Liz smiled with her mouth but frowned with her eyes. She did not know what I meant. But how could she? She was planning a wedding with someone that, as far as I could tell, she’d never really been mad at. Someone it seemed she had absolutely no doubt that she wanted to spend the rest of her life with.
The doubtlessness of people like that always got to me. Mostly because I’d never experienced it. When you find the one, you just know, people sometimes said. But this seemed false somehow, almost anti-intellectual, as if they were all arguing that atoms didn’t exist because we couldn’t see them.
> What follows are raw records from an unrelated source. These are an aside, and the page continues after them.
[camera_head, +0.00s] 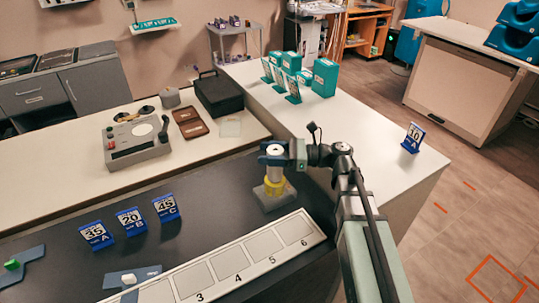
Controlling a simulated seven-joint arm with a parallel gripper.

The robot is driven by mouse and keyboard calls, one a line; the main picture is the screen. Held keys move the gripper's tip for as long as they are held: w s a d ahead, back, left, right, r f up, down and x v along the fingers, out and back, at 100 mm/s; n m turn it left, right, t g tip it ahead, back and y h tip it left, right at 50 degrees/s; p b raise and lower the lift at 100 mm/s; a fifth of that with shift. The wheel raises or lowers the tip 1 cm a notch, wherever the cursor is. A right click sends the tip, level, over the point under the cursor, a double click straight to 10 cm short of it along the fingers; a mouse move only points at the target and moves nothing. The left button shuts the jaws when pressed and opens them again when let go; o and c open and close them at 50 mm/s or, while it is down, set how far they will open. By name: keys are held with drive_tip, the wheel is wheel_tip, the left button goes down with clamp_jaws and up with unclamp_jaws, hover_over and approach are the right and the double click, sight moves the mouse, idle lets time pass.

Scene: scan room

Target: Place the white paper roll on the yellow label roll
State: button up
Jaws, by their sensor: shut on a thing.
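The white paper roll (273,173) is upright below my gripper (274,160) at the centre of the camera view. My gripper is shut on the white roll near its top. The yellow label roll (275,187) is directly below the white roll, around or under its lower end. I cannot tell whether the two rolls touch. The yellow roll sits on a pale grey block (270,200) on the dark counter. The gripper hides part of the white roll's top.
A white numbered strip (240,262) lies in front of the rolls. Blue number signs (131,221) stand to the left. A grey device (135,140), brown case (190,122) and black box (220,93) are behind. Teal boxes (325,77) stand on the right counter.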

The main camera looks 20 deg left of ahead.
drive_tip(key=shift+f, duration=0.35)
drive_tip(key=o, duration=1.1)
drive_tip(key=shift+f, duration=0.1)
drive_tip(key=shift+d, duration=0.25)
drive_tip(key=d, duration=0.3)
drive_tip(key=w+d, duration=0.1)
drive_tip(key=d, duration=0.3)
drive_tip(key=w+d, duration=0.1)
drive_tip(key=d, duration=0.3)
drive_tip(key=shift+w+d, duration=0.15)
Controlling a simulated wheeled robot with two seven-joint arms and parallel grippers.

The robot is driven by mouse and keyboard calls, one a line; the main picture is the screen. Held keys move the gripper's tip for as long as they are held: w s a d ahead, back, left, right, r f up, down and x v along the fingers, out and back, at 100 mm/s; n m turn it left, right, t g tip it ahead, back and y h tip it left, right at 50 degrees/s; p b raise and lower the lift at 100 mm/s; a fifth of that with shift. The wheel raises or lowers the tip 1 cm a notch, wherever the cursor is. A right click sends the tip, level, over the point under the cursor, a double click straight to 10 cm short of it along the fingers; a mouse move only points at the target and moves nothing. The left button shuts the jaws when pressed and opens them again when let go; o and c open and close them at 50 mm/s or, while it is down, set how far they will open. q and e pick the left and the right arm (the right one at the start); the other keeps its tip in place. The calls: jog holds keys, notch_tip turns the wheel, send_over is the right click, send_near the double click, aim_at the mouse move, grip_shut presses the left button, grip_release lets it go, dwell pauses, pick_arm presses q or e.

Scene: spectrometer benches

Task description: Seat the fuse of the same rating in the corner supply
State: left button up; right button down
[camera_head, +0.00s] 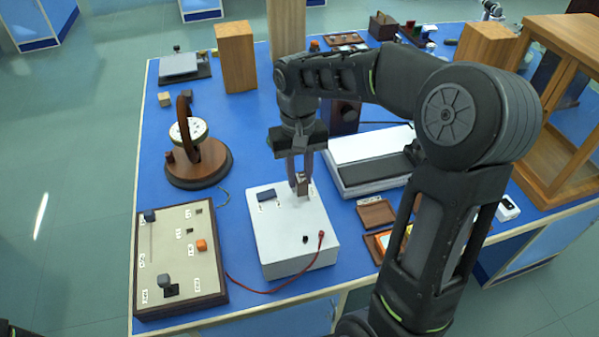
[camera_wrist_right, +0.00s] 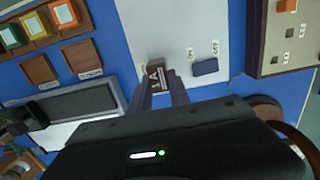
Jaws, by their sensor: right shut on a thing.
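The white supply box (camera_head: 285,245) stands near the front edge of the blue bench, with a dark blue switch on top. My right gripper (camera_head: 301,182) points down over the box's back part. It is shut on a small brown fuse (camera_wrist_right: 157,82) with a pale label that seems to read 1 A. The fuse also shows in the head view (camera_head: 303,188), at or just above the box top; I cannot tell whether it is seated. Its lower end is hidden. My left gripper does not show clearly.
A beige panel with knobs (camera_head: 178,255) stands left of the box. A red lead (camera_head: 262,291) runs from the box toward it. Small wooden trays (camera_head: 376,213), some holding coloured pieces (camera_wrist_right: 63,13), lie to the right, partly behind my arm. A round wooden instrument (camera_head: 199,170) stands behind left.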

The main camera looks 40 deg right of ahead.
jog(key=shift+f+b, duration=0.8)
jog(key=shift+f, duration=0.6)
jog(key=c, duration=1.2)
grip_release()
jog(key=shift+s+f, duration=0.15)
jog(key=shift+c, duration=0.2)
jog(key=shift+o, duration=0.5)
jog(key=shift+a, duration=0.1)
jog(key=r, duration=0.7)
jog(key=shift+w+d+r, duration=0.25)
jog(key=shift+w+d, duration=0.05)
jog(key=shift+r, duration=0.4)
You’ll know he’s the one if you can imagine yourselves together at eighty.
But how many other things had I ever been that certain about in my life, I wondered. After a sweaty day of rock climbing, I’m not the one who dives into the icy lake to get the shock over with. I know it’s easier that way, but, no, I wade in, ankles first, knees second, splashing my thighs, waiting, reserving the option of retreating to shore before I am fully immersed.
When it came to relationships, everyone had a barometer, I decided, an indicator of potential for life-long success. Did it matter that I didn’t think of J when I saw a happy elderly couple? As long as he came into our bedroom before work, stuffing the covers underneath me and saying, “Wake up, my little breakfast burrito,” how could I imagine loving another person? Even if I couldn’t see us together at eighty, I couldn’t bear the thought of waking up alone tomorrow.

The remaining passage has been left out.